— Begin SOURCE EXCERPT —
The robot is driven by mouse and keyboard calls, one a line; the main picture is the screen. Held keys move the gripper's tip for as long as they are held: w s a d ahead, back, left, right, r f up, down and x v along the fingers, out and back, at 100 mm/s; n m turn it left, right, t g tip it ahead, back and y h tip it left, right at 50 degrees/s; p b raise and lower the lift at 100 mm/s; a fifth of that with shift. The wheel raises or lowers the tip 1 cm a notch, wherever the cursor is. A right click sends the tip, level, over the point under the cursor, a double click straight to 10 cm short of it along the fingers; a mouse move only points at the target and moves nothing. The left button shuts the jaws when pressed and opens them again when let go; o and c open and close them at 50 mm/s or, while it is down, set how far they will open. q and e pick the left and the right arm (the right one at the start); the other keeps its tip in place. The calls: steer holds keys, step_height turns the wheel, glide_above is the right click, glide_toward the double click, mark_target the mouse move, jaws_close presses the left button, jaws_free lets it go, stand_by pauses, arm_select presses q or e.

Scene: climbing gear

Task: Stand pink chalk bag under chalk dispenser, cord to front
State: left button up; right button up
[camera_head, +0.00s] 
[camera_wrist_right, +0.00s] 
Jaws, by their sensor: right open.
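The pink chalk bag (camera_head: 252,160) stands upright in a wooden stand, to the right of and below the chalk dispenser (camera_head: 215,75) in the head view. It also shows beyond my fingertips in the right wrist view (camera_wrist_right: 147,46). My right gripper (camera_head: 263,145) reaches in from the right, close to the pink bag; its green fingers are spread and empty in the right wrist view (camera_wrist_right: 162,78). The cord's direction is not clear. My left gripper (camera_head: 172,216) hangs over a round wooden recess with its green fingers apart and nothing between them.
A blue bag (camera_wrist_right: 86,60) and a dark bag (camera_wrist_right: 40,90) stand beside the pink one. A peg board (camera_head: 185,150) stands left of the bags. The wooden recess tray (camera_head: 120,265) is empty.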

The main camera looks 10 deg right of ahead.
— End SOURCE EXCERPT —
### [YOUR INSTRUCTIONS]
Repeat the data exactly. Leave nothing out.

### [THE RESULT]
The robot is driven by mouse and keyboard calls, one a line; the main picture is the screen. Held keys move the gripper's tip for as long as they are held: w s a d ahead, back, left, right, r f up, down and x v along the fingers, out and back, at 100 mm/s; n m turn it left, right, t g tip it ahead, back and y h tip it left, right at 50 degrees/s; p b raise and lower the lift at 100 mm/s; a fifth of that with shift. The wheel raises or lowers the tip 1 cm a notch, wherever the cursor is. A right click sends the tip, level, over the point under the cursor, a double click straight to 10 cm short of it along the fingers; a mouse move only points at the target and moves nothing. The left button shuts the jaws when pressed and opens them again when let go; o and c open and close them at 50 mm/s or, while it is down, set how far they will open. q and e pick the left and the right arm (the right one at the start); the other keeps its tip in place. The calls: steer holds keys, step_height turns the wheel, glide_above is the right click, glide_toward the double click, mark_target the mouse move, jaws_close presses the left button, jaws_free lets it go, stand_by pauses, arm_select presses q or e.

Scene: climbing gear

Task: Stand pink chalk bag under chalk dispenser, cord to front
State: left button up; right button up
[camera_head, +0.00s] 
[camera_wrist_right, +0.00s] 
Jaws, by their sensor: right open.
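The pink chalk bag (camera_head: 252,160) stands upright in a wooden stand, to the right of and below the chalk dispenser (camera_head: 215,75) in the head view. It also shows beyond my fingertips in the right wrist view (camera_wrist_right: 147,46). My right gripper (camera_head: 263,145) reaches in from the right, close to the pink bag; its green fingers are spread and empty in the right wrist view (camera_wrist_right: 162,78). The cord's direction is not clear. My left gripper (camera_head: 172,216) hangs over a round wooden recess with its green fingers apart and nothing between them.
A blue bag (camera_wrist_right: 86,60) and a dark bag (camera_wrist_right: 40,90) stand beside the pink one. A peg board (camera_head: 185,150) stands left of the bags. The wooden recess tray (camera_head: 120,265) is empty.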

The main camera looks 10 deg right of ahead.

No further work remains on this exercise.